Stored data >>

>> Start

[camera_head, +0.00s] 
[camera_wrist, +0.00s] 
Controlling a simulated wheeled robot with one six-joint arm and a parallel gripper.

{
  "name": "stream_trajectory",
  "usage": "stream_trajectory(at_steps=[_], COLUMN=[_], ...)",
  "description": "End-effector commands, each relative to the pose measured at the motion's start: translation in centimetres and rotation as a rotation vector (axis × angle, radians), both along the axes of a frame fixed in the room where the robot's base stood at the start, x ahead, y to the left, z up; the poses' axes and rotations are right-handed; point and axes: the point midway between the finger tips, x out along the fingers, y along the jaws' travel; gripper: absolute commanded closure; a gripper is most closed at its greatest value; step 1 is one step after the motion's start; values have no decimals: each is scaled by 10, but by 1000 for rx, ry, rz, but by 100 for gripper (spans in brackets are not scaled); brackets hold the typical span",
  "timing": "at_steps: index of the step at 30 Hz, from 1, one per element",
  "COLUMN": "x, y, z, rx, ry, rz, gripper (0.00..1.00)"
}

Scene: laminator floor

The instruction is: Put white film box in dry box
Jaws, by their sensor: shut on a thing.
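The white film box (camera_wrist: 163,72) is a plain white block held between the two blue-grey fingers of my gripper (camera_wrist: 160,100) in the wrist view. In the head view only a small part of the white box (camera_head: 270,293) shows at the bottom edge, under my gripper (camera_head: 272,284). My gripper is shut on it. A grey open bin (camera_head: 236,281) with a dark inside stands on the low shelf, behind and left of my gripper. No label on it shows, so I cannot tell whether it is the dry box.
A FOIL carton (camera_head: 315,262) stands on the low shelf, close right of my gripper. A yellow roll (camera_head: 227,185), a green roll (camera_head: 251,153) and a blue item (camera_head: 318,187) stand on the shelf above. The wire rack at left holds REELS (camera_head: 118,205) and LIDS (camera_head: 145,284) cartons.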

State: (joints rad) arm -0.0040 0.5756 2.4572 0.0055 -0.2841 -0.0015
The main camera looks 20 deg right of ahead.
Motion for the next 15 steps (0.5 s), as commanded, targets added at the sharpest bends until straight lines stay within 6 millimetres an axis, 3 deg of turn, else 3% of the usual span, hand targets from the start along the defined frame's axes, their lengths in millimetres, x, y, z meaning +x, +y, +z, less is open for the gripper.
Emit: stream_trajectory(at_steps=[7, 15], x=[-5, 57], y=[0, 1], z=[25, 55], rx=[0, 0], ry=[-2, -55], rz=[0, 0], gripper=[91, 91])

>> End

Your instructions >> Count the lines above in which the word "span" appears, then state only that count.

Task solution >> 2